- _Exercise goal_
Below are entries; repeat exactly, and nothing else, the lines from the one holding "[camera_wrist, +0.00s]" through the one holding "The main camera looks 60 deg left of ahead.", inclusive. Leave the pictures out.
---*---
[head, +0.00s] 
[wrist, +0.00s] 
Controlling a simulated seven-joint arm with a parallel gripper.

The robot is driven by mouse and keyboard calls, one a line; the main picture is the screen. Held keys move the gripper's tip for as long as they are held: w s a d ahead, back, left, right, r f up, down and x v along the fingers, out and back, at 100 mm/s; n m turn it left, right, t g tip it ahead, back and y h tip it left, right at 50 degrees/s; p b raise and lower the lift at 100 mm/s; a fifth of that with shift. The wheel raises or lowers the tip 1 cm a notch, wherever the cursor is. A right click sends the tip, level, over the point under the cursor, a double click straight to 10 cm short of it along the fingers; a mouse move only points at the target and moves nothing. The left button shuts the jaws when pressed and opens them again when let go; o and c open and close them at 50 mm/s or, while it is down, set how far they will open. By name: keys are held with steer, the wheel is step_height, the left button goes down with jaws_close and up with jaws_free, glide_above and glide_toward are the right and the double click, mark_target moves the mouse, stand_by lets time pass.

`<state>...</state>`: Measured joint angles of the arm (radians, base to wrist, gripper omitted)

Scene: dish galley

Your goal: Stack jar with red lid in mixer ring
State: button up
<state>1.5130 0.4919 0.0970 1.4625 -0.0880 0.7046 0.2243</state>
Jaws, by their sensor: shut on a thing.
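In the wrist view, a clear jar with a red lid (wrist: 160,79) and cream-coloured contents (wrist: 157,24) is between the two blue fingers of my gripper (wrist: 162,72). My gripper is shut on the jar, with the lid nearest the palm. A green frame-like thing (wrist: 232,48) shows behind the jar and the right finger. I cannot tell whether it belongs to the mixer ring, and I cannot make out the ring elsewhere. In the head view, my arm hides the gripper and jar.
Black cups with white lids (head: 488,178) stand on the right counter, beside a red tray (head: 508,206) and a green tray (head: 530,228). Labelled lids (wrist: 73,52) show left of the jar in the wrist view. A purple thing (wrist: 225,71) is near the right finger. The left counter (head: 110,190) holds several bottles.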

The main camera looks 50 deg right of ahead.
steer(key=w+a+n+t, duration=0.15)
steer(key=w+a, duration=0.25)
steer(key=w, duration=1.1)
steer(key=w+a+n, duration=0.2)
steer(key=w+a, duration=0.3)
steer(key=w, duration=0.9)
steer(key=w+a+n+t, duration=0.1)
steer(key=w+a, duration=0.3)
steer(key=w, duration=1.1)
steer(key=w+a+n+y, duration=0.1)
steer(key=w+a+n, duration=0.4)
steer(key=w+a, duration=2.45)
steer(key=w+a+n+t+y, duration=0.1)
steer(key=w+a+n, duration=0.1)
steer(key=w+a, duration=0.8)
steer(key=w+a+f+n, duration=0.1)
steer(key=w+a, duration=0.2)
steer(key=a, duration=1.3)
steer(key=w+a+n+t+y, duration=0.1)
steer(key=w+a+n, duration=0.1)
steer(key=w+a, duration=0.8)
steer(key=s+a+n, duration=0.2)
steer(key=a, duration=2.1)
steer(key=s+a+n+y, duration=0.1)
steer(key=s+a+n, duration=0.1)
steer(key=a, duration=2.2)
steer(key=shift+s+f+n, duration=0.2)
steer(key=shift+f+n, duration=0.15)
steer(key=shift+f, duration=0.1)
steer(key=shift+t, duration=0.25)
---*---
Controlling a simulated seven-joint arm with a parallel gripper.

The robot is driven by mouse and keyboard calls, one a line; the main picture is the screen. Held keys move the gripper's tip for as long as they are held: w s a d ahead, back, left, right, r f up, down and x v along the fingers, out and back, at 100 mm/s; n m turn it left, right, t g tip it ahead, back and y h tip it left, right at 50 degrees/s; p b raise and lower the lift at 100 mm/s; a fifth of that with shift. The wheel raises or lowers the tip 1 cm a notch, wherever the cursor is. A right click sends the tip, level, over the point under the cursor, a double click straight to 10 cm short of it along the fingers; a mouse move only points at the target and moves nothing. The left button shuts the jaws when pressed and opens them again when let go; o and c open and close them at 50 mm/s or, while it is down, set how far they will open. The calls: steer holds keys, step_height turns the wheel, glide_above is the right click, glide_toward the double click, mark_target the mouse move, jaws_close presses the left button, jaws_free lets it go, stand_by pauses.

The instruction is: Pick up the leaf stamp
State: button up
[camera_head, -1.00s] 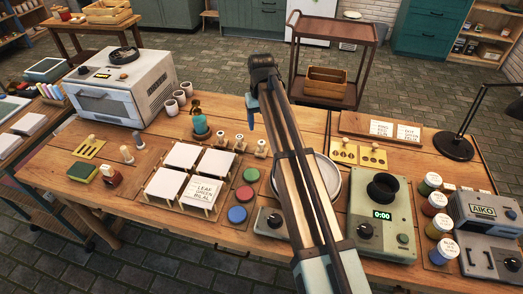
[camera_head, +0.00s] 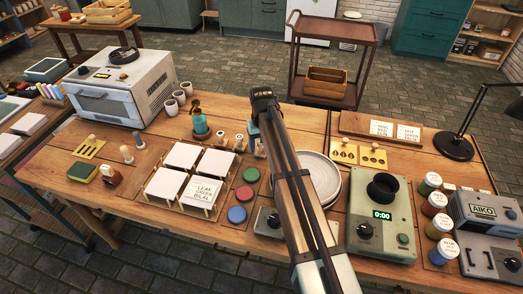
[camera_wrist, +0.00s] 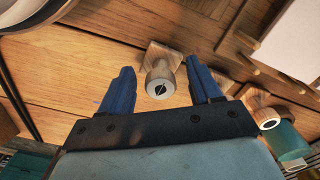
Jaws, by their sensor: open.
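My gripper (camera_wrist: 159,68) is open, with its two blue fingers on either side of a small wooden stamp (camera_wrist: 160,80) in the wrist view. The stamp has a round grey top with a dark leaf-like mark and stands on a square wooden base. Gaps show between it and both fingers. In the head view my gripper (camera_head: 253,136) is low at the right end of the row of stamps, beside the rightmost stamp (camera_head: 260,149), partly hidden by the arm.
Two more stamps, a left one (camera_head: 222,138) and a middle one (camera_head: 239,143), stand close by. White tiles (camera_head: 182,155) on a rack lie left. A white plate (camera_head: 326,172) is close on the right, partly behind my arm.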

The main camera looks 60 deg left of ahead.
---*---
- _Written response_
[camera_wrist, +0.00s] 
Jaws, by their sensor: open.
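My gripper (camera_wrist: 159,68) is open, with its two blue fingers on either side of a small wooden stamp (camera_wrist: 160,80) in the wrist view. The stamp has a round grey top with a dark leaf-like mark and stands on a square wooden base. Gaps show between it and both fingers. In the head view my gripper (camera_head: 253,136) is low at the right end of the row of stamps, beside the rightmost stamp (camera_head: 260,149), partly hidden by the arm.
Two more stamps, a left one (camera_head: 222,138) and a middle one (camera_head: 239,143), stand close by. White tiles (camera_head: 182,155) on a rack lie left. A white plate (camera_head: 326,172) is close on the right, partly behind my arm.

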The main camera looks 60 deg left of ahead.

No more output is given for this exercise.